The conflict plays out not just in the exchange of gunfire but in the day-to-day lives of the population. In areas such as Cauca, where the Farc are strong, people either submit to the local commander’s often arbitrary rule, offering up pigs, a day’s labour or even their sons and daughters when required, or they leave the area.
Victor Salas, a municipal official in the town of Corinto who deals with complaints about rights abuses, says he very rarely gets a complaint about rebel abuses even though the Farc dominate the mountains above the town and often mount attacks in its streets. “Around here, you have to know how to live,” he says. “If you want to stay, you keep your head down.”
Like the other illegal factions in the war, the Farc are largely fuelled by drug money, Colombia being still the world’s largest source of cocaine. But the war is rooted in centuries-old struggles for control over land and rich mineral resources, and in the fact that Colombia has one of the most unequal distributions of wealth in the world.
Redistribution has been left off the current agenda, as has the thorny issue of whether rebels should be made to pay for abuses they have committed: a string of crimes against humanity including rape, kidnapping, massacres and forced displacement.
According to one recent survey, 77% of Colombians support the peace process, but 78% want to see the Farc made to pay for their crimes. That sends a complicated message to negotiators in Norway and Cuba.
The agenda mentions the victims of the conflict and the need for truth, but pointedly leaves unaddressed the issue of how justice will be delivered. A recent constitutional amendment establishes a system of transitional justice, which Colombia’s attorney general has called a “conditional amnesty, even for serious violation of human rights”.
Kidnapping has also been a hallmark of the Farc but, amid preliminary talks with the government last year, the group publicly renounced the practice and declared it had no more hostages.
On Sunday, however, hundreds of relatives of Farc kidnap victims gathered in Bogotá demanding to know the whereabouts of their loved ones.
Sigifredo López, a politician who was held for seven years as a Farc hostage until 2009, said the victims had a right to be heard. “None of the government negotiators at the table has suffered from the war, and they are going to end up handing out pardons in our name,” he said.

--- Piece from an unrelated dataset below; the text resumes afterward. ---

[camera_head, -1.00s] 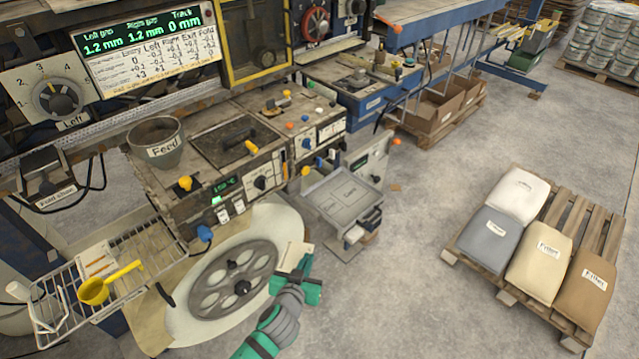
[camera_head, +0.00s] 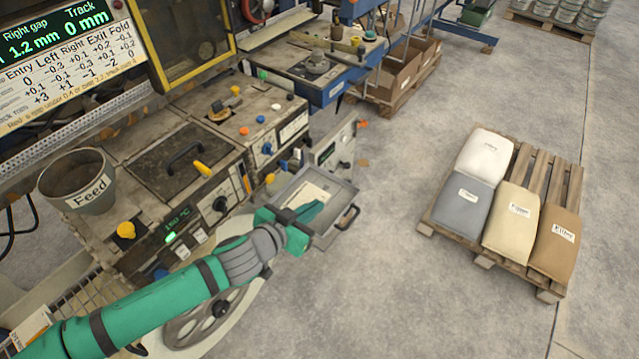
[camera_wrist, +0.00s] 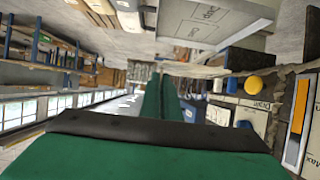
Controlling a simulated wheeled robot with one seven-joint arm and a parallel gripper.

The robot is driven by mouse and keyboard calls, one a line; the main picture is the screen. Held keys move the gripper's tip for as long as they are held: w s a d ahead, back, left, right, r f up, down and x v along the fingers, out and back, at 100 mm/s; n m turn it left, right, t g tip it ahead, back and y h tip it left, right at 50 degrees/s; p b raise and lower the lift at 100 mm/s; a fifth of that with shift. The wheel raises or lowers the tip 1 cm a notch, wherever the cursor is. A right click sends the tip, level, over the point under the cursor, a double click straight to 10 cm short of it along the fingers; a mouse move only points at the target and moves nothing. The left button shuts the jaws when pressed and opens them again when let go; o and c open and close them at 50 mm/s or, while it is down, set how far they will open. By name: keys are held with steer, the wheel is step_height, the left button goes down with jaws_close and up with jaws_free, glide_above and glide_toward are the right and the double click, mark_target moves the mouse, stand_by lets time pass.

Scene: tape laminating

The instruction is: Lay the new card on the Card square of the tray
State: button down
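The new card (camera_head: 308,193) is a small cream card with faint print. In the head view it shows just beyond my gripper (camera_head: 296,213), over the tray. My gripper looks shut on its near edge; the fingers and wrist hide that part. The grey tray (camera_head: 342,196) has a raised rim and a dark handle. In the wrist view the green fingers (camera_wrist: 162,98) lie close together. The tray's labelled surface (camera_wrist: 215,22) is at the top right there, with a Card label readable. I cannot tell whether the card touches the tray.
The machine bench with the Feed pot (camera_head: 78,182) and knobs stands left of the tray. A pallet (camera_head: 535,178) with several filled sacks lies at the right. The grey floor between tray and pallet is clear. Cardboard boxes (camera_head: 392,72) stand behind.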

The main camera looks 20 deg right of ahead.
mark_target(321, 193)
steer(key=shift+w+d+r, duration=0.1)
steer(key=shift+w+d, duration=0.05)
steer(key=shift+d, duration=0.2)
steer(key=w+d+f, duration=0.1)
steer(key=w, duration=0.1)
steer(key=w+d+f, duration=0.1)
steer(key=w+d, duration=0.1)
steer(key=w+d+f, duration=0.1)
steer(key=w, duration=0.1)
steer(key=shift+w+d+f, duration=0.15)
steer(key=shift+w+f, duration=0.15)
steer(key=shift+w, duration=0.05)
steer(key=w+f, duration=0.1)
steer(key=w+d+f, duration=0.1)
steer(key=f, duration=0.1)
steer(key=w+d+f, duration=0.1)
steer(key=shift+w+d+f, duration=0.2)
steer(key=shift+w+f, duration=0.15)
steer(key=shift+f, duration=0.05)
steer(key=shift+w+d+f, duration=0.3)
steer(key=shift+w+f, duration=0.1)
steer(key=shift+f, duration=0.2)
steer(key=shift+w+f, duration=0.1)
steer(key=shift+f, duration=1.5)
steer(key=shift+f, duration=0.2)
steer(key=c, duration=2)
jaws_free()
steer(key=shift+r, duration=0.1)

Guerrilla abuses helped fuel the rise of rightwing paramilitary groups seeking to counter the rebels. Civilians have been caught in the middle: tens of thousands have been killed or have disappeared in the past 25 years, and nearly 4 million people have been forced to flee from their homes. About 6m hectares of land, an area roughly the size of Sri Lanka, were stolen by powerful landlords or rebel chiefs, or simply abandoned amid the violence.

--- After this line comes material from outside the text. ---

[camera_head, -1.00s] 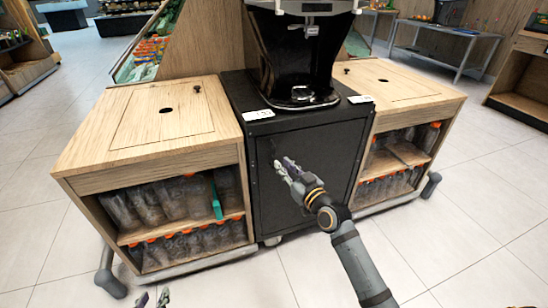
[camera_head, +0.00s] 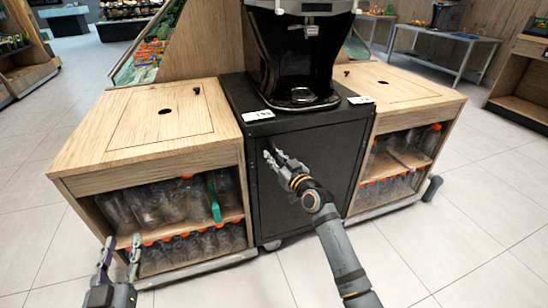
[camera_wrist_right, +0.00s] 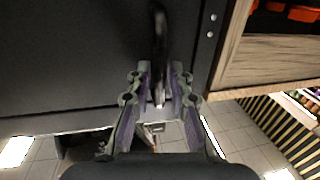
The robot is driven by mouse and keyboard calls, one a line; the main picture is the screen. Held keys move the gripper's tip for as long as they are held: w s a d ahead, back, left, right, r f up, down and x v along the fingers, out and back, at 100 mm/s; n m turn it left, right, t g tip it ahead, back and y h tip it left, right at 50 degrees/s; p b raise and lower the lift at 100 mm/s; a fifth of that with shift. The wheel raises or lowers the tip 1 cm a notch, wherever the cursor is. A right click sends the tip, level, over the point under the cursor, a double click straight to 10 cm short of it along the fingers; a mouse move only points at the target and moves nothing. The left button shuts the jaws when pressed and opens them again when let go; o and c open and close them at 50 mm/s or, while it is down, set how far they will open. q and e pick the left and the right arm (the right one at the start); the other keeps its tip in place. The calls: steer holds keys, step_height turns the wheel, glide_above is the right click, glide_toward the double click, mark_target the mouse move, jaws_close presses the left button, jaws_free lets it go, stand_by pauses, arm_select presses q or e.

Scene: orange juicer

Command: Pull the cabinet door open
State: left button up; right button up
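The black cabinet door (camera_head: 318,165) below the juicer is shut, flush with its frame. My right gripper (camera_head: 274,158) is at the upper left part of this door. In the right wrist view a dark upright handle (camera_wrist_right: 160,35) stands on the black door surface. My right gripper (camera_wrist_right: 160,72) has its two fingers on either side of the handle's lower end, with gaps visible; contact cannot be made out. In the head view the gripper covers the handle. My left gripper (camera_head: 121,250) is open and empty at the lower left, in front of the left wooden cabinet.
The juicer (camera_head: 300,50) stands on the black cabinet. Wooden cabinets with bottles flank it, left (camera_head: 160,120) and right (camera_head: 400,85). A teal item (camera_head: 215,200) sits among the left bottles. The tiled floor (camera_head: 450,230) in front is clear.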

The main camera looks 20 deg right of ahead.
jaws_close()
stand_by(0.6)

Since a peak in the late 1990s, when they fielded 20,000 fighters, the Farc’s strength has waned after some of its leaders were killed or captured in a government military onslaught, which frightened hundreds of low- and mid-level fighters into deserting.
The group is now led by a less hawkish, more pragmatic generation of commanders; Colombia’s government, under Santos, is also more moderate than that of his predecessor, Alvaro Uribe, who vowed but failed to crush the rebels militarily.
In the mountains of Cauca, the Farc’s Sixth Front and Jacobo Arenas Mobile Column still show their strength. Under the command of Sargento Pascuas, one of the last remaining founders of the Farc, the rebels rule the daily lives of farmers at gunpoint, oversee the planting of coca bushes, the raw material of cocaine, and carry out deadly attacks that are aimed at the military and police but which often claim civilian victims.
And the fighting won’t stop during the negotiations. The government has insisted military operations against the Farc will carry on, and the Farc continues to attack while talking about peace.
As much as he would like to see the Farc lay down their weapons, Medina is sceptical about the prospects for peace. “The Farc may negotiate peace,” he warns, “but if no one pays attention to the peasants, indigenous groups [and] social movements, other groups will come and take their place.”
The Farc make up just one – albeit the most powerful – of many armed groups that contribute to the violence in Colombia. If a deal is reached for the Farc members to demobilise, the country will still have to deal with other rebel, paramilitary and drug-trafficking groups, which thrive in a country where democratic institutions are weak.
• The National Liberation Army (ELN) is Colombia’s second-largest leftist insurgency. The Cuban-inspired ELN is believed to have 1,000 to 1,500 fighters. Its leaders have made public overtures to the government about beginning a parallel peace process to the Farc negotiations, or joining in. It is unclear how or when the group may be included in the talks. A failure to negotiate simultaneously with the ELN would leave an opening for some Farc fighters who decide not to lay down their weapons to continue fighting the government.
• The Anti-Restitution Army is a shadowy, paramilitary-style group that opposes the government’s programme to return stolen land to displaced peasants. It targets leaders of victims’ groups seeking restitution. At least 45 members of displaced communities seeking land have been murdered in Colombia since 2002.
• Rastrojos, Urabeños, Paisas: labelled by the government as emerging criminal bands, or bacrim, these groups are successors of demobilised paramilitary groups of the United Self-Defence Forces of Colombia (AUC), which struck a deal to disarm with the Uribe government. While they are less ideologically driven than their predecessors, being dedicated mostly to drug trafficking, these neo-paramilitary groups continue to commit widespread abuses against civilians.